Cada verso de suas composições é como uma chicotada ao descrever a miséria das massas: ao descrever “fileiras de casinhas” quando percorria Santa Juana, localidade mineira do Norte do Chile, enquanto o sol queimava em cima; ao descrever o despojo do povo Mapuche quando, antecipadamente, cantou que “já não são os espanhóis os que lhes fazem chorar”; ao denunciar a pobreza e a cumplicidade criminosa da Igreja Católica com o velho Estado quando dizem ao pobre que “Deus não quer nenhuma revolução, nem panfletos, nem sindicatos, que ofendem seu coração”; quando sentencia que o “Chile compõe o centro da injustiça”.

Os que a conheceram descrevem-na como uma mulher inquieta, efervescente e cheia de vida, e também que “possuía uma personalidade forte e difícil” (Joan Jara, esposa de Víctor Jara). O cantor Patricio Manns, um dos organizadores da Peña de los Parra1 assinala que Violeta “detinha um caráter no qual se sintetizava uma das mais profundas ternuras femininas que jamais conheci e um terremoto voluntarioso e agressivo, dominante e avassalador”.

Outro cantor popular chileno, Gitano Rodríguez, a propósito de uma visita de Violeta ao porto de Valparaíso, destaca que “as pessoas a respeitavam e a queriam, apesar de muito poucos saberem de onde vinha, quem era e quais eram os fios que teciam sua armadura genial”. E sintetiza sua impressão, assinalando que Violeta cantava “canções que tinham a virtude de ser autênticas pedradas na fachada do oficialismo cultural da época”.

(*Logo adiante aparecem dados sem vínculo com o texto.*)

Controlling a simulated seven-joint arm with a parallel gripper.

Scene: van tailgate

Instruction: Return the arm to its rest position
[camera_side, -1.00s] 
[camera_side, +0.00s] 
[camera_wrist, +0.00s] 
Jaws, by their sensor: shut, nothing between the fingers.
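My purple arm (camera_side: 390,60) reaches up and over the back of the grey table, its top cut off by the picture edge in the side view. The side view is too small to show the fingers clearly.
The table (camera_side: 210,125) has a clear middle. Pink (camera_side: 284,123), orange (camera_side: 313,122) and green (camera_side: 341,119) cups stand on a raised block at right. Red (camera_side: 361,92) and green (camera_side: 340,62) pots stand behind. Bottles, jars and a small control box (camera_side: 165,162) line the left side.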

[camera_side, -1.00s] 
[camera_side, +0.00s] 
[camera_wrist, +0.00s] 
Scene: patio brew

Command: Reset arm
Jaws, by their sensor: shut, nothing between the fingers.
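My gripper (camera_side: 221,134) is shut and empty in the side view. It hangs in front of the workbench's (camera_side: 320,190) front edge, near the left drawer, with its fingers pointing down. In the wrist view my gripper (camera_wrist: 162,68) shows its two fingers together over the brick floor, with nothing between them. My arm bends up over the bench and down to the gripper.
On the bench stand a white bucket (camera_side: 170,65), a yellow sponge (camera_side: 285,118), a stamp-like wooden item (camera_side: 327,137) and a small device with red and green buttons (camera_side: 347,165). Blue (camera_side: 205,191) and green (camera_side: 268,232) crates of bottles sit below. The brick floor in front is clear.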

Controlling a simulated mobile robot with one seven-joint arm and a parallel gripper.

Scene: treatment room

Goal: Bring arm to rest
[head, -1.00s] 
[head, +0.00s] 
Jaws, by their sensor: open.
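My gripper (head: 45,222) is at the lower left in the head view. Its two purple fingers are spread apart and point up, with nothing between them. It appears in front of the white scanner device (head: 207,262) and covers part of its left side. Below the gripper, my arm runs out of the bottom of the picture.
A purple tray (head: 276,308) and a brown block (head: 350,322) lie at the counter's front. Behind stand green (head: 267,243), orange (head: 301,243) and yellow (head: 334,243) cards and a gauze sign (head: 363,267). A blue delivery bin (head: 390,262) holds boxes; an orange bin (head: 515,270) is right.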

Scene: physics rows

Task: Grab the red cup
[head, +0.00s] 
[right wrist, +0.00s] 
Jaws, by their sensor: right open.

Em fevereiro de 1967, Violeta Parra se suicida na sua carpa de La Reina, outrora um lugar festivo. O Gitano Rodríguez sintetiza: “era o ponto final de sua interminável carta de amor e de dor, de seu canto de gritos e de penas, de sua fúria e ternura ancestrais, de sua alegria de mulher, de seus amores intermináveis como a chuva, de seus jogos infantis, sua clareza de arrebol e o intrincado emaranhado de seu coração de caracol”. No entanto, o eco desse canto segue aceso nos corações que palpitam no ritmo da rebelião e luta contra a injustiça. Mulher, artista, pesquisadora, poeta, compositora, politica: Violeta tem todos estes atributos, e deixa um legado imenso para a América Latina e para o mundo.